Zusammenfassend kann man sagen, dass die wahlberechtigten Deutschtürken grundsätzlich eher konservativ orientiert sind, gleichzeitig ist Ihnen durchaus bewusst, dass SPD und Grüne grundsätzlich den Migranten gegenüber zugewandter sind als AfD, Union und FDP.

Aber auch hier ist ein Wandel erkennbar, der sich Bahn gebrochen hat in einer tiefen Skepsis dem Corona-Regime gegenüber und in einer vielfach kritischen Haltung der Zuwanderungspolitik der offenen Grenzen gegenüber.

Noch eine Baustelle: Präsident Erdoğan hatte die Türkei sehr früh auf die Seite der Ukraine gestellt. So genießen die türkischen Bayraktar-Drohnen in der Ukraine Kultstatus und wurden zu Beginn des Krieges vielfach für ihr Vernichtungswerk gefeiert. Der ukrainische Präsident Wolodymyr Selenskyj ließ es sich nicht nehmen, den türkischen Produzenten der Drohne im Herbst 2022 einen ukrainischen Verdienstorden zu verleihen.

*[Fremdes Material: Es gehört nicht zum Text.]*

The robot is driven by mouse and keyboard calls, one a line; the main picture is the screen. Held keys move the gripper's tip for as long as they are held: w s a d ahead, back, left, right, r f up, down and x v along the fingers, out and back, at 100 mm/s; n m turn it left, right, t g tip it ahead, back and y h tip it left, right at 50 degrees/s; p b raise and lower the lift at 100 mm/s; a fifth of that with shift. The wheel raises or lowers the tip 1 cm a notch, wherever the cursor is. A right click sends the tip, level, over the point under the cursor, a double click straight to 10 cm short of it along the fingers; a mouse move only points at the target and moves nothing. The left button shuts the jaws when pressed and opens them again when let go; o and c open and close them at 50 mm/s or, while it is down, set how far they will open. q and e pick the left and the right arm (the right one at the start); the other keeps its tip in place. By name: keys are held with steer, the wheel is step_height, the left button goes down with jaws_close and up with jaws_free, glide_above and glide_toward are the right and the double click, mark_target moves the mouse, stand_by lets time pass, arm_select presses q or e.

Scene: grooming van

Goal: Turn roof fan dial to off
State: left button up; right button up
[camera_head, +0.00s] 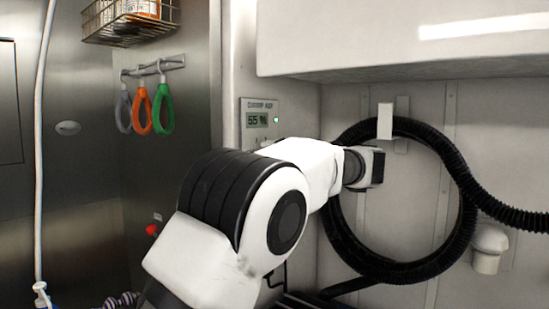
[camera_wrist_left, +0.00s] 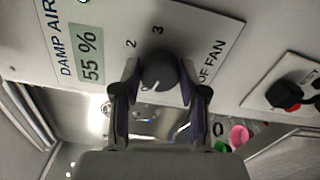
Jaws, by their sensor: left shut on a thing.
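The roof fan dial (camera_wrist_left: 158,68) is a dark round knob on a pale panel (camera_wrist_left: 215,35), between my left gripper's fingers in the left wrist view. The digits 2 and 3 and part of the "FAN" lettering show around it. The fingers of my left gripper (camera_wrist_left: 160,84) are closed on the dial's two sides. I cannot clearly tell where the dial points. The damp air display (camera_head: 258,119) reads 55 % above the arm. My right gripper is not in view.
A black switch with a red part (camera_wrist_left: 284,93) sits on another plate to the right. In the head view, a coiled black hose (camera_head: 340,235) hangs on the wall right of my arm. Coloured loops (camera_head: 163,110) hang on hooks at left, below a wire basket (camera_head: 130,32).

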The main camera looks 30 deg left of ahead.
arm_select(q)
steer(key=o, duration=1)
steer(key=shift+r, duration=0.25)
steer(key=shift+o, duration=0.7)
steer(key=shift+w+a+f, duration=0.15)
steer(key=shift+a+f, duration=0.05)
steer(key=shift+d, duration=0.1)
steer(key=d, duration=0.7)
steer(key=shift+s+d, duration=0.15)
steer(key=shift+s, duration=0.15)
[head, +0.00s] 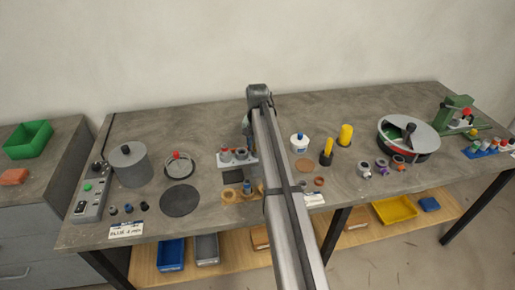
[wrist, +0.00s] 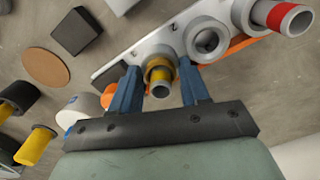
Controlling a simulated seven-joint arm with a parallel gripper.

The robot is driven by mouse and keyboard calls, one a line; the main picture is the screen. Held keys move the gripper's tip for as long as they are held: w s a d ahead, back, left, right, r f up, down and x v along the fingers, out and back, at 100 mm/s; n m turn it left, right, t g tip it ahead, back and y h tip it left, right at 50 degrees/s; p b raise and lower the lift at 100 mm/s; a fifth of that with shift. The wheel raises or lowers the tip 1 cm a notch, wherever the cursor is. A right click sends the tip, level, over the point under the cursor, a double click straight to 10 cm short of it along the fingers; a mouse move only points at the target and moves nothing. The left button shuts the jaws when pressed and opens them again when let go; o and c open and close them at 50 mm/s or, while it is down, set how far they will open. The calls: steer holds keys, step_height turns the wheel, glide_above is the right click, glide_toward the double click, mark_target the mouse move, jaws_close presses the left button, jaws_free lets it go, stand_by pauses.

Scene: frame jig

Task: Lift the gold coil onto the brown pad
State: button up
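In the wrist view a gold ring-shaped coil (wrist: 158,68) is around a grey tube end, beside a pale bar with grey collars (wrist: 208,40). My gripper (wrist: 161,78) has its two blue fingers on either side of the coil. The gaps between fingers and coil are too small to tell touching from apart. In the head view my gripper (head: 254,187) is low over the table, and my arm hides part of that area. The brown pad (head: 304,165) is a flat disc right of my arm; it also shows in the wrist view (wrist: 48,67) at upper left, with nothing on it.
A white tub (head: 300,144) and yellow-and-black pieces (head: 326,156) stand near the pad. A rack (head: 240,160) with red-topped pieces is left of my arm. A black disc (head: 180,200) and grey pot (head: 129,165) are further left. Small ringed pieces (head: 381,167) are to the right.

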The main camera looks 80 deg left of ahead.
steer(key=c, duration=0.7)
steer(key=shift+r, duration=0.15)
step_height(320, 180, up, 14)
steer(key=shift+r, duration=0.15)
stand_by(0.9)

Erdoğan war es allerdings in der Folge gelungen, sich auch Putin gegenüber im Gespräch zu halten. Wieder die Frankfurter Rundschau formulierte Ende März 2023 die Schlagzeile „Erdogan meldet sich zurück – an der Seite von Wladimir Putin“. Hier bezieht sich die Zeitung auf eine neue Atomenergiepartnerschaft der beiden Staaten, Russland tritt hier als Lieferant von Atomkraftwerken in die Türkei in Erscheinung.

Und da schließt sich dann der Kreis, in welchem Deutschtürken von denselben von der Ampelpolitik künstlich erzeugten hohen Energiepreisen und Energieengpässen betroffen sind wie alle weiteren Haushalte in Deutschland.

Wenn Bundesminister Özdemir also seine Empörung über Erdogan wählende Deutschtürken zum Ausdruck bringt, dann ist er angehalten, sich bei der Analyse an seine eigene Nase zu fassen.

Die Politik der Ampel könnte ein Auslöser dafür sein, sich dem starken Mann zuzuwenden. Dem Nationalisten, dem Patrioten und Despoten. Hat sich innerhalb dieser Community der antidemokratische woke-grüne Totalitarismus der Ampelregierung bereits als Bumerang erwiesen?